With Student Strikes Creating Havoc in Quebec, Talks Aim to Resolve Impasse
A March 22 protest brought traffic to a standstill in downtown Montreal. Students from across Quebec have converged on the city numerous times during 11 weeks of protest against a planned 75-percent tuition increase at the province’s public universities.
By Karen Birchard, The Chronicle of Higher Education, April 24, 2012
Eleven weeks into a series of student-led strikes that have disrupted campuses across Quebec and brought hundreds of thousands of protesters into the streets of Montreal over planned tuition increases, student leaders and government officials have begun negotiations in hopes of finding a way out of the impasse.
At issue is a planned 75-percent jump in tuition at Quebec’s public universities, which was unveiled by the provincial government last fall. For students, that would amount to an increase of $1,625 over five years.
The government has made clear that it does not intend to back down. “The real question is the quality of postsecondary education in Quebec,” Premier Jean Charest said several weeks into the strike, which is now the longest student strike in the province’s history. Taxpayers are carrying the biggest share of financing of the province’s universities and colleges, he said. “We’re asking students to assume their fair share.”
The strikes began in mid-February, when students on three campuses voted to boycott classes, then spread throughout the province as student associations organized votes and street protests.
The first serious clash with authorities took place in early March, when police officers in Montreal used tear gas and billy clubs to disperse more than 600 protesters who had tried to enter a building that houses the organization representing university rectors.
There have been several mass protests, in which as many as a 250,000 people participated, and masked anarchists have joined in some of the demonstrations.
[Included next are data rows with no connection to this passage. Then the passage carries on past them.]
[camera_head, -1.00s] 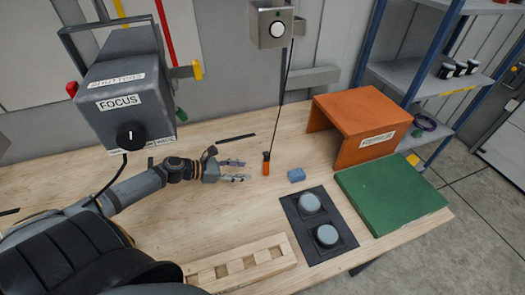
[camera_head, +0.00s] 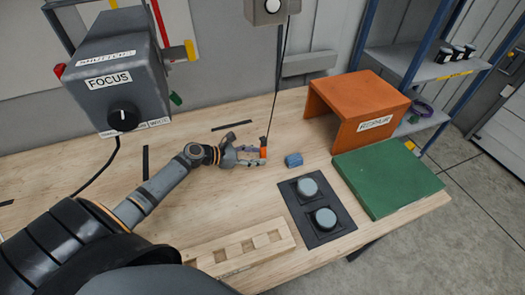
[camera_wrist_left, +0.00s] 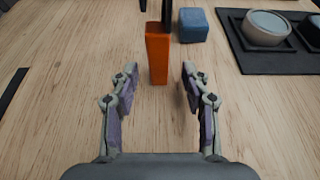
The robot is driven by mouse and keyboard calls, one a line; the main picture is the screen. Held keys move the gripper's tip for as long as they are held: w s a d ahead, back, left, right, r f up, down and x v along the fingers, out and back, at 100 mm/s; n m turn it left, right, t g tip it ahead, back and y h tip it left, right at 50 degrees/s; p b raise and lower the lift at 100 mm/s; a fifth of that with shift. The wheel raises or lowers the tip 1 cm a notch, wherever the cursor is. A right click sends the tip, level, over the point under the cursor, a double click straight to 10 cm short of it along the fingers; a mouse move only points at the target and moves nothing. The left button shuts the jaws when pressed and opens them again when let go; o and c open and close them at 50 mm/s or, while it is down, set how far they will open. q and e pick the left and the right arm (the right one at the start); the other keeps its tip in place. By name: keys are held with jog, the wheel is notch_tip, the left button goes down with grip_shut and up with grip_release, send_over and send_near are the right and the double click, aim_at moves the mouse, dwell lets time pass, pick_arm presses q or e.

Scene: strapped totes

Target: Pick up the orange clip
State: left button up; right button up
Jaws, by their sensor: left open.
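The orange clip (camera_head: 263,153) stands upright on the wooden table, with a dark cord rising from its top. In the left wrist view the clip (camera_wrist_left: 157,55) is ahead of the fingertips, roughly midway between them, with its near lower end close to the gap. My left gripper (camera_head: 250,156) is open and empty just left of the clip. It also shows in the left wrist view (camera_wrist_left: 158,80), its two fingers spread and not touching the clip. In the head view the fingers partly hide the clip's lower part. My right gripper is not in view.
A blue block (camera_head: 293,160) stands just right of the clip. A wooden slotted rack (camera_head: 215,262) lies in front.

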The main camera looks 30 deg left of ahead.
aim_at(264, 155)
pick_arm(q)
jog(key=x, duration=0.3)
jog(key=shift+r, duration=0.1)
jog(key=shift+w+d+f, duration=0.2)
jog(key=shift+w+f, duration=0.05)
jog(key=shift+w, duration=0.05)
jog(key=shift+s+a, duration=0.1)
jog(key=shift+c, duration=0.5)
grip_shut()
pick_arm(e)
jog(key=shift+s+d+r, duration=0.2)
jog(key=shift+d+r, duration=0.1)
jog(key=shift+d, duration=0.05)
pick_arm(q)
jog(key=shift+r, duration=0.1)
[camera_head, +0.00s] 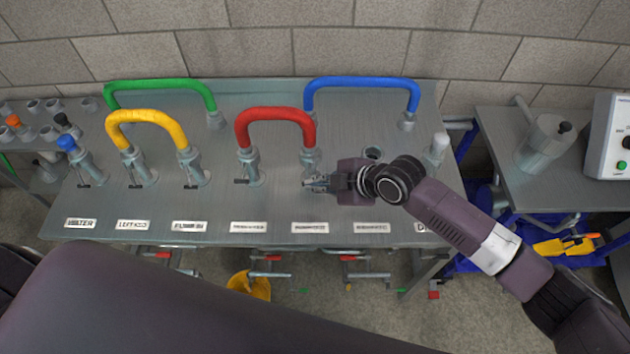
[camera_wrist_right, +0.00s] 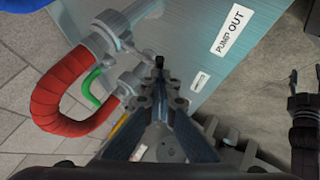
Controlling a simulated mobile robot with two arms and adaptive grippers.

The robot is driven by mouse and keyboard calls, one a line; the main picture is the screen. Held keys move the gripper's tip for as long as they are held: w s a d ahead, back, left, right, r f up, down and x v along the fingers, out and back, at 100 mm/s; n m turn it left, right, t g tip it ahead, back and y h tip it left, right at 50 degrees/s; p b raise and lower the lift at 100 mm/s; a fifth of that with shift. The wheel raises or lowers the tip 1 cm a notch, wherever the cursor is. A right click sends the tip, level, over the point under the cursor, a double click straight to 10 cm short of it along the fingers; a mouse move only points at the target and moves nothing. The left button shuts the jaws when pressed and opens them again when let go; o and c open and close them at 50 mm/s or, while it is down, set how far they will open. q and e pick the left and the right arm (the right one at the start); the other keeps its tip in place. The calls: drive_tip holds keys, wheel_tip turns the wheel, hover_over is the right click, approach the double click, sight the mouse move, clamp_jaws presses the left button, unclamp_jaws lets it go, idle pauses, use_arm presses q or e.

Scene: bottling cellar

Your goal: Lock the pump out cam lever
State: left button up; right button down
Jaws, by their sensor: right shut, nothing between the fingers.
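The red hose (camera_head: 275,115) arches between two grey couplings on the panel. Its right coupling (camera_head: 309,157) stands above a label too small to read in the head view. My right gripper (camera_head: 318,183) is shut and empty, just below that coupling and partly covering its base. In the right wrist view the shut fingertips (camera_wrist_right: 160,66) are close to a coupling (camera_wrist_right: 131,80) of the red hose (camera_wrist_right: 65,95). A label reading PUMP OUT (camera_wrist_right: 229,31) shows beyond them.
Yellow (camera_head: 145,117), green (camera_head: 160,84) and blue (camera_head: 362,82) hoses arch over the same grey panel (camera_head: 275,207). A side table with a metal pot (camera_head: 545,142) and a control box (camera_head: 616,138) stands right.

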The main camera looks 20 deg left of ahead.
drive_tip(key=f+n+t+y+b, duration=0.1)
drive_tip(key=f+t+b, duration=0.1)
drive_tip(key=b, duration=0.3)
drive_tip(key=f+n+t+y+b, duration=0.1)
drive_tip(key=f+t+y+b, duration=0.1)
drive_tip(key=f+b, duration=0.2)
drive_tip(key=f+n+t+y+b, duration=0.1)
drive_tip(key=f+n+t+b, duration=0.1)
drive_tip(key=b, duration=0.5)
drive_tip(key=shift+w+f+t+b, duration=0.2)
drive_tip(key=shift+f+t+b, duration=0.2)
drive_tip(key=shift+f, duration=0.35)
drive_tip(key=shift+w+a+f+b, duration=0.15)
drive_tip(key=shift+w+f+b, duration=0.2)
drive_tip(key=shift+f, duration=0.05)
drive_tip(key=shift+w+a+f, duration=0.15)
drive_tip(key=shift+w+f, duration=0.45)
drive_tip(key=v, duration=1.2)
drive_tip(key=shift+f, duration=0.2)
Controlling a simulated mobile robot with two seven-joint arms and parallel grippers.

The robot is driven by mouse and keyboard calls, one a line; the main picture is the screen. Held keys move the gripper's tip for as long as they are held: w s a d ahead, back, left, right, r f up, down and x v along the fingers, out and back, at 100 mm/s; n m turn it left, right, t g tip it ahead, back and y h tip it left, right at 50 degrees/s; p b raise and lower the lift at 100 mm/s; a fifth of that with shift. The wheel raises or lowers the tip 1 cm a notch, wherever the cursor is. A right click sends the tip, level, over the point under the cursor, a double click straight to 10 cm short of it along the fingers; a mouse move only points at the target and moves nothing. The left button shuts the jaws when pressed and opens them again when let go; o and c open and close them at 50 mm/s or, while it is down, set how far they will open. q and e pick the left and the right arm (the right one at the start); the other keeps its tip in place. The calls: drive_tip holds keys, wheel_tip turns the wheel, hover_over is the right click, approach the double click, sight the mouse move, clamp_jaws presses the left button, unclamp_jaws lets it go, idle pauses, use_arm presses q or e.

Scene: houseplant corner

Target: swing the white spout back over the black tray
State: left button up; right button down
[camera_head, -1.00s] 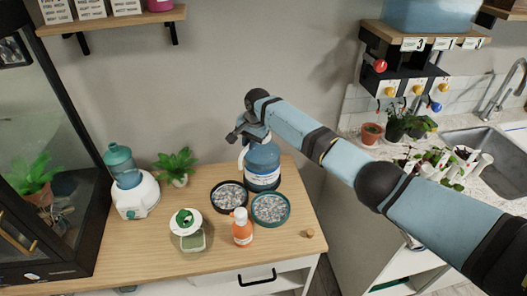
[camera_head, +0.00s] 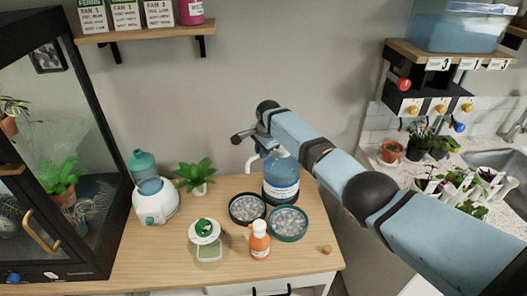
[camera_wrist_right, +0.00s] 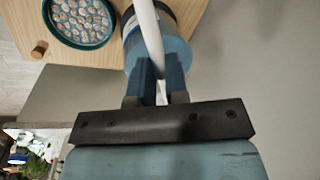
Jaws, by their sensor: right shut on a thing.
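The blue bottle (camera_head: 281,178) stands at the back of the wooden table. Its white spout (camera_head: 250,163) comes out from the top and points left in the head view; its exact place above the trays is hard to judge. The black tray (camera_head: 233,217) with pebbles sits in front and left of the bottle. My right gripper (camera_head: 263,142) is at the bottle's top. In the right wrist view its fingers (camera_wrist_right: 161,88) are shut on the white spout (camera_wrist_right: 147,35), with the blue bottle (camera_wrist_right: 176,50) below. My left gripper is not in view.
A teal tray (camera_head: 305,229) with pebbles sits right of the black one. An orange bottle (camera_head: 259,243), a green-topped jar (camera_head: 207,233), a white humidifier (camera_head: 155,202) and a small plant (camera_head: 196,178) stand nearby. A cork (camera_head: 326,249) lies at the right.

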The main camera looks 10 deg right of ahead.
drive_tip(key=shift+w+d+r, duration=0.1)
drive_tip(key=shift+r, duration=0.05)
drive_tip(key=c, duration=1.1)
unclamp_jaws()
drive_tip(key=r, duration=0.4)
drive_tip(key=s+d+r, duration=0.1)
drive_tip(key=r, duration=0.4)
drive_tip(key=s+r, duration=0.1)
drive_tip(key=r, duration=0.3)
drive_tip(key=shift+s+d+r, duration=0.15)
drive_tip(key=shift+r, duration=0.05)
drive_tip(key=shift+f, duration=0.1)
Tensions came to a head last week when police officers were videotaped using pepper spray and tear gas during a confrontation at Montreal’s convention center, where Premier Charest was speaking.
Representatives of the three student associations that have been leading the strike have now taken places at the negotiating table after agreeing to government demands that they condemn violence and call a 48-hour hiatus from protests. The student representatives will remain at the table “for as long it takes,” a spokesman for one of the associations said.
The strike has the backing of labor unions, the Parti Quebecois, several community groups, and some prominent citizens. But recent polls show that public support for the protesters is falling, perhaps because of the cost to taxpayers. Quebec has the most debt of any province and its residents pay the highest rate of income tax in Canada. The street protests have cost millions in overtime for police officers, especially in Montreal.
Many of the striking students belong to one of three federations or associations—the largest is the Coalition large de l’Association pour une solidarité syndicale étudiante, or Classé—and voted, often by academic discipline, whether to strike. Most of the strikers come either from public universities or from junior colleges, known in Quebec as Cégeps. (Cégep is a French acronym that translates as College of General and Vocational Education.)
Many students have refused to boycott classses, though, and universities have sought court injunctions to keep protesters from blocking access to campuses.
Quebec’s university students pay the lowest tuition in Canada, at around $2,500, which has led to little sympathy for the strikers among residents of other provinces. The strikers say that their complaint is less about money and more about access: If what is needed in today’s economy is a college or university degree, they say, then it is the public’s obligation to provide such an education free. In response to the government’s concern about balancing the budget, they suggest that university administration could become more efficient. Strikers, for example, have questioned the emphasis on spending money on research instead of teaching.
But some education analysts question the strikers’ contention that raising tuition means decreased access to higher education.
“Put bluntly, that argument is not supported by any evidence,” says Harvey Weingarten, the head of the Higher Education Quality Council of Ontario, a research agency created by the government of that province. “There’s been a lot of research into that claim but there’s no evidence. Indeed, we’ve found that higher tuition produces higher participation.”
He noted, though, that Quebec is different from the other provinces. Its students can mobilize effectively and essentially shut down sections of universities and the junior colleges—something that isn’t seen in other provinces.
This is the ninth student strike in the provice since 1968, following Quebec’s so-called Quiet Revolution, which ushered in sweeping educational reforms of the church-based educational system. One of the pillars of that reform was a recommendation for the abolition of higher-education fees.
And Cégep, the junior-college system, is unique to Quebec. Attending a Cégep institution is mandatory for most students planning to go on to university. The system also provides technical training for skilled workers, and many employers who depend on the Cégeps for new hires are putting pressure on the government to settle the strike.
While Cégep students pay no tuition, they have been among the most committed in the strike because they will have to pay the increased cost when they move on to university.